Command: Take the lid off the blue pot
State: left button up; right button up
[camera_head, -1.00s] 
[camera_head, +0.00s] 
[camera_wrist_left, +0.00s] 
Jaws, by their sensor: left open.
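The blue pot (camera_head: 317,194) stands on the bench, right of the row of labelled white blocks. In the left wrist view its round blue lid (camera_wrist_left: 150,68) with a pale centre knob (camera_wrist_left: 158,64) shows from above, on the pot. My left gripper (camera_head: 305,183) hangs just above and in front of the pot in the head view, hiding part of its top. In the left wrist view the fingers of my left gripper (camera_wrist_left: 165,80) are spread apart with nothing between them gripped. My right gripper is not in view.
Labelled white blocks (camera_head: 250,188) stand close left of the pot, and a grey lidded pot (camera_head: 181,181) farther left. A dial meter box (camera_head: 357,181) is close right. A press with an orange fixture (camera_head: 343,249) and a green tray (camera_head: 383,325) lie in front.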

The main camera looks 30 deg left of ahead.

Exercise requirements:
Exact duplication is required for the lines above, from the line that contains "State: left button up; right button up" to the line that contains "[camera_wrist_left, +0.00s]", inclusive; omit all others.

Reply:
State: left button up; right button up
[camera_head, -1.00s] 
[camera_head, +0.00s] 
[camera_wrist_left, +0.00s] 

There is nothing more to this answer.